For all the tasks you end up timeboxing, are you doing a good enough job or spending a lot of time in seeking perfection when it is not really needed

In order to collaborate, it is important to think about individual and collective productivity. Only by sharing one’s work, one can

  • obtain different perspectives
  • iterate
  • get buy-in
  • give credit
  • get others to contribute

In a sense, this chapter really is very generic. I don’t know why the author decided to keep this chapter at all in this book.

Rabbit holes and Distractions

We all have experienced this in one form or the other. We start doing something and we get distracted and end up doing something completely different. The author offers the following hacks

  • Make sure that your preconditions to a timeboxing task reduces the scope for distractions including procrastination
  • Notice the interruptions
    • Digital prompts
    • Physical prompts
    • Mental prompts
  • Improve the response to the prompts

Here is a useful chart from the author:

The author is not totally against multi-tasking. He does say that there are some activities that could be multi-tasked with out compromising the quality of the outcome for the tasks involved.


Build the habit

Tons of books have been written on habit formation. The author piggybacks on BJ Foggs model


Timeboxing is a metahabit, i.e. a habit that will help you form other habits. In this context, the key aspects of the BJ Foggs model are

  • Motivation: Are you motivated enough to do a specific task ?
  • Ability: Do you have the ability to do a specific task ? If you think you don’t, chunk it and do a micro task associated with it
  • Prompt: What are the cues that will enable you to timebox ?

If you anchor timeboxing to a specific habit that you already have, it is easy to get it going.

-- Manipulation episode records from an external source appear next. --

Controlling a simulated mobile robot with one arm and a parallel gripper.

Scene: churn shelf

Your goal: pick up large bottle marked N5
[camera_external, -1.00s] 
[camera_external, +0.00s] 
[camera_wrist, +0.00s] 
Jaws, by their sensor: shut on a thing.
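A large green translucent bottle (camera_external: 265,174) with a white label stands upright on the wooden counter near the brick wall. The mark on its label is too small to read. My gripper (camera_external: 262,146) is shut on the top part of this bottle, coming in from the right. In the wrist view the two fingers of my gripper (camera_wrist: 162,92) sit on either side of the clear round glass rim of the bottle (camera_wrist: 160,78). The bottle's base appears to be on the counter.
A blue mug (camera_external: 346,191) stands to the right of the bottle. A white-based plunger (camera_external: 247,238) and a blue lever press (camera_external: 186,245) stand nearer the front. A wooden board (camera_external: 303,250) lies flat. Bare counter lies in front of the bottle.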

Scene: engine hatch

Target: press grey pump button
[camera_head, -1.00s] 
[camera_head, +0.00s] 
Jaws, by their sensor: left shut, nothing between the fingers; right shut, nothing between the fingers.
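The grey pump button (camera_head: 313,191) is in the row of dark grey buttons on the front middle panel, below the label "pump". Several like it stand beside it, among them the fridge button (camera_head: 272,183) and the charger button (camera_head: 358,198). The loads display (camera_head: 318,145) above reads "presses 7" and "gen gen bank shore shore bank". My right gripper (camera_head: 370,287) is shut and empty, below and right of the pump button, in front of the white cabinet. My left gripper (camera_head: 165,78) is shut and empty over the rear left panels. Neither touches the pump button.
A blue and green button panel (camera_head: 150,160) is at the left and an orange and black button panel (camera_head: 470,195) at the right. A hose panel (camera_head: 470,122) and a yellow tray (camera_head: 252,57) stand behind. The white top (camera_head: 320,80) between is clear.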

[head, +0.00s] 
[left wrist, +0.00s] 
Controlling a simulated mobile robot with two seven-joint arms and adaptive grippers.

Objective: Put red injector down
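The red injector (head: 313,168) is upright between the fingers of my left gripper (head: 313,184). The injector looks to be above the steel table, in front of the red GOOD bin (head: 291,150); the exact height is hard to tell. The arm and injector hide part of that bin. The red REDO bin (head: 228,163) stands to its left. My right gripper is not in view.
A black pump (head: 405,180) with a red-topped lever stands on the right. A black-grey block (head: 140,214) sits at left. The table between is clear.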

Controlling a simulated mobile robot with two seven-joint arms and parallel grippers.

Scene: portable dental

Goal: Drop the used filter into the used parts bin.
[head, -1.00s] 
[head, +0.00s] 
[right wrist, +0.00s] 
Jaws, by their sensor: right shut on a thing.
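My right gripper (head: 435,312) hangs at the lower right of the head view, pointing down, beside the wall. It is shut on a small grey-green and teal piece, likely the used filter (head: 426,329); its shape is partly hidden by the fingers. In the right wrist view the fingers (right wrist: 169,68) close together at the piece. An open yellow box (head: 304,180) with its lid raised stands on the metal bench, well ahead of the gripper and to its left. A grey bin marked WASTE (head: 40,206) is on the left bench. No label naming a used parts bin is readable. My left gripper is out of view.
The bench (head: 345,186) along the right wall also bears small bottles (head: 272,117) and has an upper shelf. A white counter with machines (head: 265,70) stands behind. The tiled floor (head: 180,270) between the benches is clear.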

The book by BJ Foggs is a NY times best seller. I came across a reference to BJ Foggs in a book titled, “Stolen Focus” and since then always wanted to read it. May be I will someday. A perfect chance to jot down now and put in my todo list


The author says that timeboxing is similar to mindfulness. In a sense it is. Once you focus your entirety on a task and nothing else, you are supremely mindful of all the things relating to activity. I get the same feeling when I am playing Sitar. While my mind decides on what thihayee to play, where to start the thihayee, where to end it, what taan should precede the thihayee, i am lost in time so to speak. Even though my brain is thinking actively and my hands are playing the instrument, my subconscious mind cuts out all the distractions. Of course I have to prime my environment so that obvious prompts that have the capacity to interrupt cannot enter my practice room.

Better breaks

It goes without saying that one cannot timebox one activity after another. It is madness. One needs to have a space for rest too. May be the rest activity itself can be timeboxed so that you can review the metrics later.

Better sleep

Another obvious prerequisite for doing good work. But many of us neglect it and succumb to distractions.

Tools and Tech

The author mentions a few for namesake but really says one does not need anything more than a digital calendar and a word doc.

Its Working

The author urges the reader to understand the difference between doing and working and gives a table of questions to do a self-check. The author manages the summarise the 4 key benefits of timeboxing

  • Agency
  • Higher Power
  • Meta-habit
  • More productive


The book is very interesting as I have never timeboxed my activities on a regular day to day basis. There are versions of to-do lists, kanban principles, org-mode enabled org-agenda views that I have had on a regular basis to inculcate and sustain new habits. So far it has worked well. But this book puts a time dimension on it explicitly. Will experiment with some of the ideas mentioned in the book and see if it makes it a difference. Definitely worth reading the book to get the whole mental dump from the author based on his timeboxing experiences.

I think out of all the benefits, the fact that the timeboxing can serve as a meta-habit resonates a lot with me. Timeboxing habit helps you in forming other habits.